A data lake is a massive, easily accessible, centralized repository of large volumes of structured and unstructured data. The data lake architecture is a store-everything approach to big data. Data are not classified when they are stored in the repository, as the value of the data is not clear at the outset. As a result, data preparation is eliminated. A data lake is thus less structured compared to a conventional data warehouse. When the data are accessed, only then are they classified, organized or analyzed.
A data lake is a collection of storage instances of various data assets additional to the originating data sources. These assets are stored in a near-exact, or even exact, copy of the source format. The purpose of a data lake is to present an unrefined view of data to only the most highly skilled analysts, to help them explore their data refinement and analysis techniques independent of any of the system-of-record compromises that may exist in a traditional analytic data store (such as a data mart or data warehouse).
According to Nick Huedecker at Gartner,
Data lakes are marketed as enterprise-wide data management platforms for analyzing disparate sources of data in its native format. The idea is simple: instead of placing data in a purpose-built data store, you move it into a data lake in its original format. This eliminates the upfront costs of data ingestion, like transformation. Once data is placed into the lake, it’s available for analysis by everyone in the organization.

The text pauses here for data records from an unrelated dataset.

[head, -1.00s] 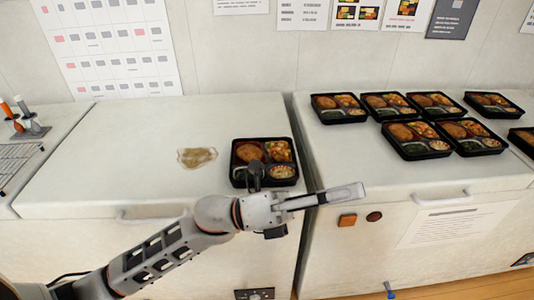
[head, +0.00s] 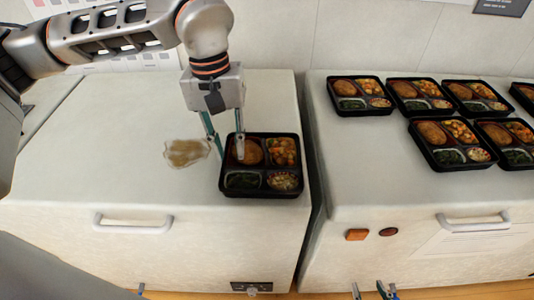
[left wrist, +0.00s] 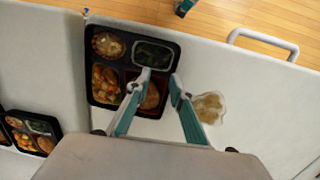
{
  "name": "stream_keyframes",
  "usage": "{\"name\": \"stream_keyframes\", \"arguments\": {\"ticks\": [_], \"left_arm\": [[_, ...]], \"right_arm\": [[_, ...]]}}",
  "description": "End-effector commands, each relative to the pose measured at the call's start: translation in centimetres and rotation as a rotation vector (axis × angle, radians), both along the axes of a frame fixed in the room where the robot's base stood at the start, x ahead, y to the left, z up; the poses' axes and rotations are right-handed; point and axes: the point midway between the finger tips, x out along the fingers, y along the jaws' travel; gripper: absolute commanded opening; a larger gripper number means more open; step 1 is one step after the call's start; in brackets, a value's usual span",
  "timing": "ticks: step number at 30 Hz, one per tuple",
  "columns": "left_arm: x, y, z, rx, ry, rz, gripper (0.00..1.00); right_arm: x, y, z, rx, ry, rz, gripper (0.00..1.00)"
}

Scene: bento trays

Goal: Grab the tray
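A black bento tray (head: 262,193) with several compartments of food sits near the right edge of the left white counter. It also shows in the left wrist view (left wrist: 98,103). My left gripper (head: 226,155) points down at the tray's left side, fingers apart. One finger is over the inside of the tray, by the brown fried piece; the other is just outside the left wall. In the left wrist view the fingers (left wrist: 160,82) straddle that edge. Whether they touch the wall I cannot tell. My right gripper (head: 371,291) shows only its spread fingertips at the bottom edge, empty.
A brownish spill (head: 186,152) lies on the counter just left of the tray. Several similar filled trays (head: 438,170) stand on the right counter (head: 350,160), across a narrow gap. Handles (head: 133,227) stick out from the counter fronts. The left counter's front left is clear.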

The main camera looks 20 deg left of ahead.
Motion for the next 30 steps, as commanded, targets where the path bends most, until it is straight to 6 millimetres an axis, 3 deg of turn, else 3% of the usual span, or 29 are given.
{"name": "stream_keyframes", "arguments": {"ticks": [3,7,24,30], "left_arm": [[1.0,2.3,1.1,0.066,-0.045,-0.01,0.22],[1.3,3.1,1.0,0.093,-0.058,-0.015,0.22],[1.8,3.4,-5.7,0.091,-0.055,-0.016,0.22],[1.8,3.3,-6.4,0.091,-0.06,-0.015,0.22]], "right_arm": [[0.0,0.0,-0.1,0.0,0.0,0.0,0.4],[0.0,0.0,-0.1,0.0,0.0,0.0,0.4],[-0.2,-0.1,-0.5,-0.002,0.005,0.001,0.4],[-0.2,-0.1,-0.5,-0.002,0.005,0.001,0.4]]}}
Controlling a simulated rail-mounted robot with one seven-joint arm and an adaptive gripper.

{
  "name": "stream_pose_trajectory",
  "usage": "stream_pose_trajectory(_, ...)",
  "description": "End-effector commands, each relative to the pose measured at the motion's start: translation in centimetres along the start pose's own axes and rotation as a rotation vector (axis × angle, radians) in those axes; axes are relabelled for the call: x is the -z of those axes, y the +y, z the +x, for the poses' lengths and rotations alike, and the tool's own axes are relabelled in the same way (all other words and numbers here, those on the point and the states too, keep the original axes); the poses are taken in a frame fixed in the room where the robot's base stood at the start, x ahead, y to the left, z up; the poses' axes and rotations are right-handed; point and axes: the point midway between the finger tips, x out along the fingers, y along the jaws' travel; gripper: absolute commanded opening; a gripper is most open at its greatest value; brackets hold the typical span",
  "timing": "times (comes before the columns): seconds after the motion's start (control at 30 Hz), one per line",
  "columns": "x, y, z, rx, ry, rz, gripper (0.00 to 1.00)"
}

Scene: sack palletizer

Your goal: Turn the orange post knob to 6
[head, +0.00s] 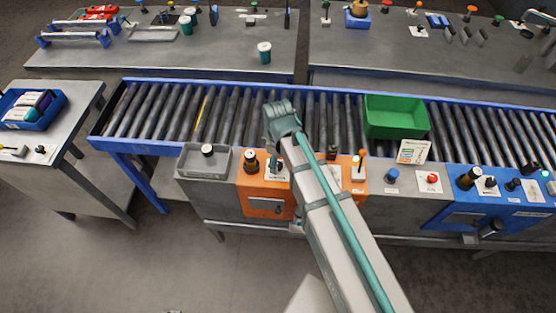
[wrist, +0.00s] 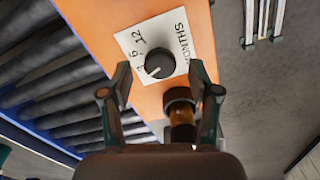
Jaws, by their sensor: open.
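The knob (wrist: 160,64) is a round dark dial with a white pointer line, on a white plate marked 3, 6, 12 and MONTHS. The plate is on the orange post (wrist: 185,20), which also shows in the head view (head: 262,205). The pointer line is toward the lower left, near the partly hidden 3, as far as I can tell. My gripper (wrist: 161,70) is open and empty, its fingers on either side of the knob in the wrist view. I cannot tell its height above the plate. My arm hides part of the post in the head view.
An amber, black-collared handle (wrist: 182,115) stands close to the knob, between my fingers in the wrist view. The roller conveyor (head: 225,115) runs behind the post. A green bin (head: 395,122) sits on it. A grey tray (head: 190,172) is left of the post.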

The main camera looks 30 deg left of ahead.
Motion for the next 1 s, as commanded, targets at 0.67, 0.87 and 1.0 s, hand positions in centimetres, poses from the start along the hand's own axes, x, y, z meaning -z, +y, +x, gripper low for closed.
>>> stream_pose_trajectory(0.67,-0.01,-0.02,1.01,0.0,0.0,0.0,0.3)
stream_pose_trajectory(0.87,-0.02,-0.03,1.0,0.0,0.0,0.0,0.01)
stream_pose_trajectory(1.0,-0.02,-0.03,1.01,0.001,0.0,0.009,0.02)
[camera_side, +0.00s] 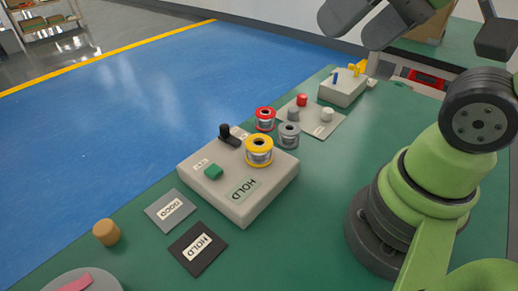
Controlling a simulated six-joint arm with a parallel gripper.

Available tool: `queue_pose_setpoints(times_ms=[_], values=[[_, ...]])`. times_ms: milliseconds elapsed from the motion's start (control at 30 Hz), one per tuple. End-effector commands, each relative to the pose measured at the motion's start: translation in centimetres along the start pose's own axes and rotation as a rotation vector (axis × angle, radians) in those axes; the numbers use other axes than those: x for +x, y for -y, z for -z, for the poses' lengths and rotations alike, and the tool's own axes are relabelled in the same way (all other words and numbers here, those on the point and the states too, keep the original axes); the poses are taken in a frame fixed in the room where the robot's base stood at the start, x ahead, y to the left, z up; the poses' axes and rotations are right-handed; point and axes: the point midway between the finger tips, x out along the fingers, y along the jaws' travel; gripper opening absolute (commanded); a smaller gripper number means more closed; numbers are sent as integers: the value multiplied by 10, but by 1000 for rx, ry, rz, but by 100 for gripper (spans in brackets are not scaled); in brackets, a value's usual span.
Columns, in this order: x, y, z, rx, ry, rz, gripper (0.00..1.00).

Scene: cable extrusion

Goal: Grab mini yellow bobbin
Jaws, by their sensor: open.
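A yellow bobbin (259,151) with yellow flanges and a pale wound middle stands upright on the light grey box (245,207) marked HOLD, near the middle of the side view. It is the only yellow-flanged bobbin I can make out. My gripper cannot be made out in this view. Dark parts of my arm show at the top right, well away from the bobbin, and the picture's top edge cuts them off. Nothing is touching the bobbin.
A red bobbin (265,119) and a grey bobbin (289,135) stand just behind. A small box (343,88) with a yellow part stands farther back. The green table right of the box is clear.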

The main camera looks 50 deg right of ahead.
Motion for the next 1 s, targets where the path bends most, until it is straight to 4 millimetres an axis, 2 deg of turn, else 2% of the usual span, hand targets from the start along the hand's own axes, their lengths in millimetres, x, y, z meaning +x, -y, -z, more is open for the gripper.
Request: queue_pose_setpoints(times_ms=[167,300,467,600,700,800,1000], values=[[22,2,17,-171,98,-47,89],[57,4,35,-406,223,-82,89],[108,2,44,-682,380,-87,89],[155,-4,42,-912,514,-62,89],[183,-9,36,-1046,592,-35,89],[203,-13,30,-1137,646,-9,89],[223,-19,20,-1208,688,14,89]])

Forbes try to explain Data Lake making a comparison with Data Warehouse:
The idea is to have a single store for all of the raw data that anyone in an organisation might need to analyse. Commonly people use Hadoop to work on the data in the lake, but the concept is broader than just Hadoop.
Data Lakes by Oracle
Data lakes are becoming increasingly important as people, especially in business and technology, want to perform broad data exploration and discovery. Bringing data together into a single place or most of it in a single place can be useful for that.
Most data lake implementations are probably based on the Hadoop ecosystem, which is a set of tools that makes it easy to use MapReduce or other computation models.
All data lakes have some distributed file systems. Data should be persisted in raw format because it’s not possible to structure them on ingestion. To achieve this, ingested data should be left in raw form; later they can be structured with transformation processes. As you can see, there is a need for a dedicated layer which allows unstructured data to persist efficiently. In Hadoop, HDFS fulfills this role.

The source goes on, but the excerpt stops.